[Start]

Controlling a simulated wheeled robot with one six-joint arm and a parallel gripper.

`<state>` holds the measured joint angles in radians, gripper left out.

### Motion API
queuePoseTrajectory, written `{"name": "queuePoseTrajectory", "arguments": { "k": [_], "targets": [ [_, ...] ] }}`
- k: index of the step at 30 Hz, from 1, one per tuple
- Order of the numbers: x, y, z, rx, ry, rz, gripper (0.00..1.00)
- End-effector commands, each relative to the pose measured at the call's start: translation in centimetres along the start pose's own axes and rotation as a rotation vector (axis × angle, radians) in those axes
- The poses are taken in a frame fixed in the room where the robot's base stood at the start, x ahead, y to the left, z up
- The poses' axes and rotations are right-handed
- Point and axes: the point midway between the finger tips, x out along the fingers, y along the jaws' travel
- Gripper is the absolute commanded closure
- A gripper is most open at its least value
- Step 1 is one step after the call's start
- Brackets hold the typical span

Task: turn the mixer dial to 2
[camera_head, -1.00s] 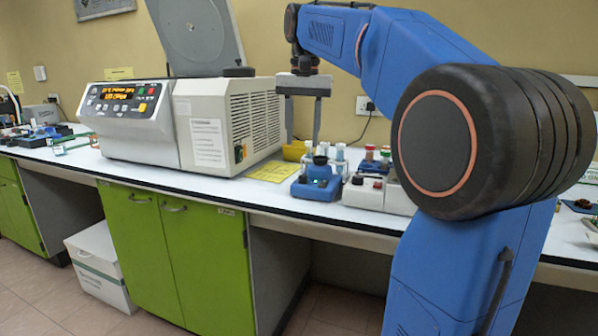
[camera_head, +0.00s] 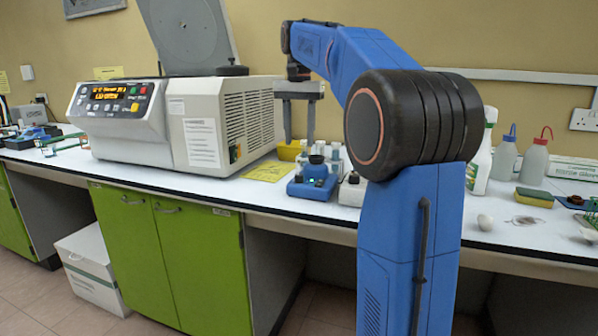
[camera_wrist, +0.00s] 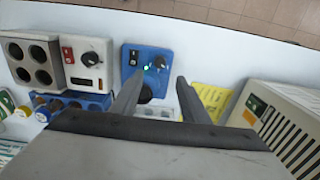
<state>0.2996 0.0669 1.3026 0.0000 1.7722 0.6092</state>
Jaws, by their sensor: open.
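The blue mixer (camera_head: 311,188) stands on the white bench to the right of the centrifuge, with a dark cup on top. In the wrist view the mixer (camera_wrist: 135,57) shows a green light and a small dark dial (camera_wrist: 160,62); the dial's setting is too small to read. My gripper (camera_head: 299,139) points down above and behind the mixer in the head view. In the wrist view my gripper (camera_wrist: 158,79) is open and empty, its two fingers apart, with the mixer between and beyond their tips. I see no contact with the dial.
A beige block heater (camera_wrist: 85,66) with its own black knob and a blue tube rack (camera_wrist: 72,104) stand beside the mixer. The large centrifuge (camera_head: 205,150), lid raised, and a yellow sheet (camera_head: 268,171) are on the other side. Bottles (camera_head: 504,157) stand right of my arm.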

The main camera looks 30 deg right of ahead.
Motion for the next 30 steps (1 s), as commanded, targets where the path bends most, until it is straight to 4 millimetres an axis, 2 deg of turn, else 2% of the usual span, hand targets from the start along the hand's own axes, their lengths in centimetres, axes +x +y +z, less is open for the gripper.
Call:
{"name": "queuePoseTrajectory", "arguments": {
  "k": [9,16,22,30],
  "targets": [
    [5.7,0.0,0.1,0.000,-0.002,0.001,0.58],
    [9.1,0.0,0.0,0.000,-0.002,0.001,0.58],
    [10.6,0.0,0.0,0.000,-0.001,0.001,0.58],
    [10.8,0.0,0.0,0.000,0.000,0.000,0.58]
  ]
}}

[End]

TASK DETAILS ▸ Scan the material above and determine how many lines include the word "span"; report only the number.

ANSWER FOR THIS EXERCISE ▸ 2